Can Segantini Stand Up to Manet?

The Getty Museum has put on view Giovanni Segantini's Spring in the Alps, a recent purchase. Segantini is not well known in the U.S., and the subject may remind some of the type of art featured on jigsaw puzzles or Swiss chocolate labels. One reader suggested it might work better at the Lucas Museum of Narrative Art (ouch!). The Getty seems intent on mainstreaming Segantini, hanging the painting on a wall with works by Renoir, Manet, and Degas. It's by far the biggest painting by the most obscure artist in the room.
Giovanni Segantini, Spring in the Alps, 1897
Giovanni Segantini (1858-1899) was the most famous Italian painter of an age that didn't have many. Going by his prominence in avant-garde exhibitions, he was once considered to be on par with Cézanne, van Gogh, and Ensor. Though he largely fell off the radar, Segantini's reputation has been revived in recent scholarship and exhibitions.

Segantini's prices have also seen a reappraisal. Spring in the Alps sold at auction for something under $10 million in 1999. For the next 20 years French and Co. offered the painting at TEFAF for reality-defying prices (as much as $40 million). I would wager the Getty didn't paid anything like $40 million, but neither do I imagine that French and Co. took a loss on their 20-year investment. The purchase is clearly a big commitment for the Getty, not just of cash but of wall space.
Jean-François Millet, Man With the Hoe, 1860-1862
Like van Gogh, Segantini adored Millet's peasant scenes, such as the Getty's Man With a Hoe. Indeed, his rural subject matter is one thing that sets Segantini apart and perhaps causes some viewers to take him less seriously. We think of early modernism as a fundamentally urban art. Yet the Post-Impressionists tended to go further afield. You might compare Segantini's Alps to Cézanne's Provence or Gauguin's Brittany and Polynesia.
William Holman Hunt, The Hireling Shepard, 1851. Manchester Art Gallery
A more surprising influence is the Pre-Raphaelites. That mid-19th-century British movement caught the attention of Italian intellectuals, for one thing because painter Dante Gabriel Rossetti and poet Christina Rossetti were of Italian heritage. The first (1895) Venice Biennale featured the Pre-Raphaelites. In an 1899 letter, Segantini complained of being rejected from an exhibition: "Today there are no exhibitions that cannot find a place for Burne-Jones." Edward Burne-Jones was by then the most famous British painter on the Continent.

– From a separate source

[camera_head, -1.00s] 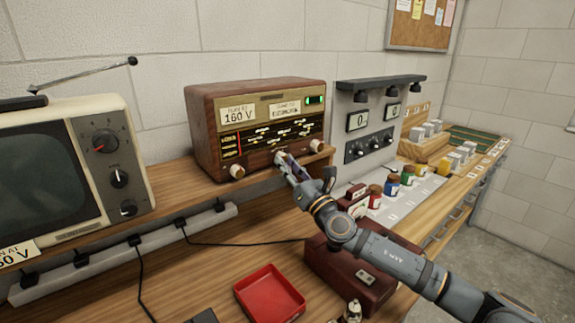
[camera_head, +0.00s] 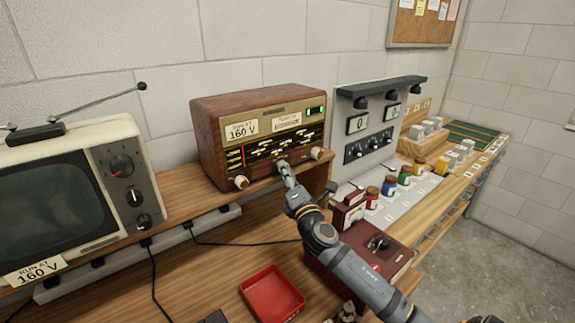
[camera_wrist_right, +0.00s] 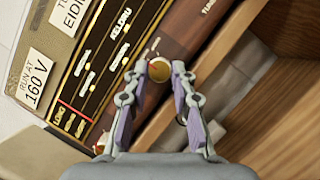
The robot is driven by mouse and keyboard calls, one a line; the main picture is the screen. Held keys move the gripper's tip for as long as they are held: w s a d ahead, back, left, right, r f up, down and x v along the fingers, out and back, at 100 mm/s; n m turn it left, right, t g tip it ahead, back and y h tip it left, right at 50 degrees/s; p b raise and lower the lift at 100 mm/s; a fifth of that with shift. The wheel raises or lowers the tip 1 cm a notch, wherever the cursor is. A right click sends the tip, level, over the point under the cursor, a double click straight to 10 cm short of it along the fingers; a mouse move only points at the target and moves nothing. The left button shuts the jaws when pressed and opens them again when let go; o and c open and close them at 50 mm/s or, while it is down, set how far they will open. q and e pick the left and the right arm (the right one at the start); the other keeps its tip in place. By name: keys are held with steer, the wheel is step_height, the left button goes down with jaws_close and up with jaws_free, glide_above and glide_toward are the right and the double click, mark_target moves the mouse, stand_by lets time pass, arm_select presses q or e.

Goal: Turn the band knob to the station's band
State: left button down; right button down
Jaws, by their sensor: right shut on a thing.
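The wooden radio (camera_head: 222,157) stands on the shelf. Its card, reading "TUNE TO" and a station name only partly legible, sits at the top, right of the "RUN AT 160 V" card. Three pale knobs run along the front. My right gripper (camera_head: 283,166) is shut on the middle knob, which shows between the fingertips in the wrist view (camera_wrist_right: 159,69). The left knob (camera_head: 241,182) and right knob (camera_head: 316,153) are free. In the wrist view, a red line lies beside the word "LONG" on the dial (camera_wrist_right: 75,108). My left gripper is not in view.
An old television (camera_head: 124,167) stands left of the radio. A red tray (camera_head: 272,294), a dark red box (camera_head: 385,244) and several coloured jars are on the bench at the front and right. A meter panel (camera_head: 372,148) is right of the radio.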

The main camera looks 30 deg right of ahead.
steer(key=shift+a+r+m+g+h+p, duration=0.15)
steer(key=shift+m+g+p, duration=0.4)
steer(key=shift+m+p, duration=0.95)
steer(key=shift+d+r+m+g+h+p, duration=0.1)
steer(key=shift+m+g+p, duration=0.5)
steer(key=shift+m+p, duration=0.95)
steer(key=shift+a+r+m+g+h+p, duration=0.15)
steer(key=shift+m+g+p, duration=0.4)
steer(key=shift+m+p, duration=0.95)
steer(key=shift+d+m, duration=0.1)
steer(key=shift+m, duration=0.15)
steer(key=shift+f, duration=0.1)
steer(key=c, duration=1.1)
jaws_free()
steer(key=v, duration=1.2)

Spring in the Alps combines a Ruskinian view of nature with the symbolism of Burne-Jones. A number of Segantini's works have moody/morbid themes. But Spring in the Alps, originally commissioned for a California businessman, is sunnier, presenting the perfect noontide of the eternal/infernal cycle.
Georges Seurat, La rade de Grandcamp, 1885
In the U.S. Segantini is generally discussed in the context of Georges Seurat. Both drew on the same quasi-scientific analyses touting the virtues of unmixed pigments, independently evolving the techniques called divisionism and pointillism. Seurat did dots; Segantini did dashes. Segantini and Seurat were near-contemporaries who both died young (age 41 and 31 respectively). They never met; it's not certain whether either ever laid eyes on a painting by the other.

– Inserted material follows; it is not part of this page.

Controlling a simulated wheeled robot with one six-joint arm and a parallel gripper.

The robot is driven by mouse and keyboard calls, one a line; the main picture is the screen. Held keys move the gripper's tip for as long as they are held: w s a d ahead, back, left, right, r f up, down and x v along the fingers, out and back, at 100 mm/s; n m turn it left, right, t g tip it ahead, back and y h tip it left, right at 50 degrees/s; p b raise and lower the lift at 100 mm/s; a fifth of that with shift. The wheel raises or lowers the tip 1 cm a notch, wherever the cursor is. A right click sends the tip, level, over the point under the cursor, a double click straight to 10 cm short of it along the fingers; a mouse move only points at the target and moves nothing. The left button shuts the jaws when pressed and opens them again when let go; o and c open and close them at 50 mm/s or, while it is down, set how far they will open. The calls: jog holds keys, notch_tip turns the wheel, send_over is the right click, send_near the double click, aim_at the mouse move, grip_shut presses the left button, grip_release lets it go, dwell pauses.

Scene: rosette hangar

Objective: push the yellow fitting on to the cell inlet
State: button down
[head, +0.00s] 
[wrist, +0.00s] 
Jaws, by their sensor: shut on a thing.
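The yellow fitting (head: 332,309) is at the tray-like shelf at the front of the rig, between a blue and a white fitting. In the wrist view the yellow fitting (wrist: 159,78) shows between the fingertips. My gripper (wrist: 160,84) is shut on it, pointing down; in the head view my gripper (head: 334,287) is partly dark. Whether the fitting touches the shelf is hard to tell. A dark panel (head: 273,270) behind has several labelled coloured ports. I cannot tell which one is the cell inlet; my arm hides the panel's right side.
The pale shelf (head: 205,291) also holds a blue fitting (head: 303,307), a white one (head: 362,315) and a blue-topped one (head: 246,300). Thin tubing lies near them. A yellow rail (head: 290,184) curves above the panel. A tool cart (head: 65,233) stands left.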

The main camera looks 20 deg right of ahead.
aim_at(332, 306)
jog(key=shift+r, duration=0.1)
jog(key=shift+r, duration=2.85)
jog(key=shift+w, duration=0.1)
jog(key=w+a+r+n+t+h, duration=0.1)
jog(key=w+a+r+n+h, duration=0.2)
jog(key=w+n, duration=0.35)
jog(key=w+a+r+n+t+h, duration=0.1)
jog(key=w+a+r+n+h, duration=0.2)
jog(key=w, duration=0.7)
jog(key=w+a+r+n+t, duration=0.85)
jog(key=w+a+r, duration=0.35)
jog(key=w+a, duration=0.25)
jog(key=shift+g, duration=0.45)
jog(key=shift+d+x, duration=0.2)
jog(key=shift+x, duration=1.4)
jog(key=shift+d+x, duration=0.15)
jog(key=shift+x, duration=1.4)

Seurat's La rade de Grandcamp (1885), from the Rockefeller collection, was auctioned last spring for $34 million. The Getty doesn't have a Seurat painting, so the Segantini purchase has lead to another round of the game, why did the Getty buy this rather than that? I've no special insight except to say that Spring in the Alps is one of the few most important Segantinis, the last in private hands. The best Seurats are already in museums.

There are few examples of Italian Divisionism in U.S. collections. Look past the woman with the horses and zone in on the grass. It's a leafy, all-over abstraction reminiscent of Joan Mitchell. Or focus on the conceptual project of creating a snapshot out of brushstrokes, without being at all "painterly" in the sense of Manet.
Small detail of Segantini's Spring in the Alps


Comments

Anonymous said…
I can't figure out exactly why pre-Raphelite artwork, although very technically skilled, comes off as so aesthetically corny? Something about the colors and laser-like brush work don't come together in a sophisticated manner.

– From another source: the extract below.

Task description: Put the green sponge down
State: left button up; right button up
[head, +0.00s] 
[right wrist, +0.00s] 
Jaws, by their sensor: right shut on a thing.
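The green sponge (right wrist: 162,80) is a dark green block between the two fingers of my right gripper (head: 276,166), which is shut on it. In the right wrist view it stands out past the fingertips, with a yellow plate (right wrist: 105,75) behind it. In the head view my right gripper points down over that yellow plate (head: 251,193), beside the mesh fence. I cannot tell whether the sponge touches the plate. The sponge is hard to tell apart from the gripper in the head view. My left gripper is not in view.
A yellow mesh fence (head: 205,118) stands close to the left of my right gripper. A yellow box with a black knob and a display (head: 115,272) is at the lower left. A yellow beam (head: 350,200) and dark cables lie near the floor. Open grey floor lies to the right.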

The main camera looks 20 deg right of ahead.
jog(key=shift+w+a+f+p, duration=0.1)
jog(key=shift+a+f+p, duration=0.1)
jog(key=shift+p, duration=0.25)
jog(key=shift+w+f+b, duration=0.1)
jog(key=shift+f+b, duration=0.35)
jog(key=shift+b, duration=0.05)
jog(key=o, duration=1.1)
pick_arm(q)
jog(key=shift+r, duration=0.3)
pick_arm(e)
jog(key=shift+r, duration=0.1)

I can see why some like that type of style, but it gives me a Thomas-Kincaide queasiness.
Anonymous said…
Can Segantini stand up to Manet? From a decorative point of view, it’s a lovely, pretty painting that brightens up the room and looks good next to Manet’s Spring. Also I don’t believe it would have been a huge commitment from the Getty in terms of price nor wall space. The Getty is lacking those large scale paintings that make rooms feel grand and momumental. It’s more of an added benefit that the painting is so large. In terms of price, I just assume anything under $20M isn’t much of a cash commitment for the Getty in light of their spending sprees for worse paintings back in the 80s.